YAHIDNE, Ukraine — More than two months after the residents of Yahidne kicked down the bolted basement door where the Russian army had held them hostage, the village is being rebuilt but the memories remain fresh — and deeply painful.
On March 3, eight days after the full-scale invasion began, Russian forces swept into Yahidne, a village on the main road north of Ukraine’s capital, Kyiv. For nearly a month, until March 31, when Ukrainian troops liberated the town, more than 300 people, 77 of them children, were imprisoned in several rooms in the dank basement of the village school — a human shield for the Russian troops based there. Ten of the captives died. Among those held inside were a baby and a 93-year-old, Ukrainian prosecutors said.
“This is our concentration camp,” said Oleh Turash, 54, one of those imprisoned, who helped bury the people who perished there. For most of the time there was virtually no light. Despite the freezing winter weather, he said, people were packed in so tightly their body warmth was all the heat they needed.

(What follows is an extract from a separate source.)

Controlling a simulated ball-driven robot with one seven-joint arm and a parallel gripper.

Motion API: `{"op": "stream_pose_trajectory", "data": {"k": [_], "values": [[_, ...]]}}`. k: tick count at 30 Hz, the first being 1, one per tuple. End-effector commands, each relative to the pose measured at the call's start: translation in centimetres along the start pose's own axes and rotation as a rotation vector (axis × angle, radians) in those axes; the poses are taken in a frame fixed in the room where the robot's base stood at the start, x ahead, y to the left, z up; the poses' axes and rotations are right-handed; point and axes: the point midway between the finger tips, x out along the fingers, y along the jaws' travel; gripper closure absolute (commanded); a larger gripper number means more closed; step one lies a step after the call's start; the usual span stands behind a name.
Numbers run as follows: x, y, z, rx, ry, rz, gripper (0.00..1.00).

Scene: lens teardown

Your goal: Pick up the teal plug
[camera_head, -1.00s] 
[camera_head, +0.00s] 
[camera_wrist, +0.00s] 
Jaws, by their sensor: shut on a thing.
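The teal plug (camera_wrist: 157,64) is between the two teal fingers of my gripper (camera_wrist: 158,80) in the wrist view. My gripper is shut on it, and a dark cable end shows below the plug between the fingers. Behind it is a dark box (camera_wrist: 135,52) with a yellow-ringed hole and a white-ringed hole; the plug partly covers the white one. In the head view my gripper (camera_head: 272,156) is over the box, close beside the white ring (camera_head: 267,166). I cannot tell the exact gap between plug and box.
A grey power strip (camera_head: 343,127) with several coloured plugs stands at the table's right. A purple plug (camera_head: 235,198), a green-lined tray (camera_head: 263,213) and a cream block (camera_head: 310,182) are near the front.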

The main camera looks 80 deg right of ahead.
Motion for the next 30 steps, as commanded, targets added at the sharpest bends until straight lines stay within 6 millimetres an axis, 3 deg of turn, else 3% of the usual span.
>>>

But there was never enough oxygen to breathe normally, causing some people to black out and others, mainly older, to suffer hallucinations. “They would start babbling about the need to plant potatoes, and other things that they could not do,” said Ivan Petrovich, the school’s janitor.
Mr. Turash, 54, slept in the largest room. It had the only source of air, a tiny hole the people made themselves, Mr. Petrovich said. A bucket sat at the far side of the room, a makeshift toilet for children and others who could not wait until morning, when there was hope that the Russian soldiers would let people out to use the regular toilets.
A tally on the door of the largest room noted that 136 people had stayed there, nine of them children. Originally, the number had been 139, but that had been scratched out to reflect three deaths, Mr. Turash said.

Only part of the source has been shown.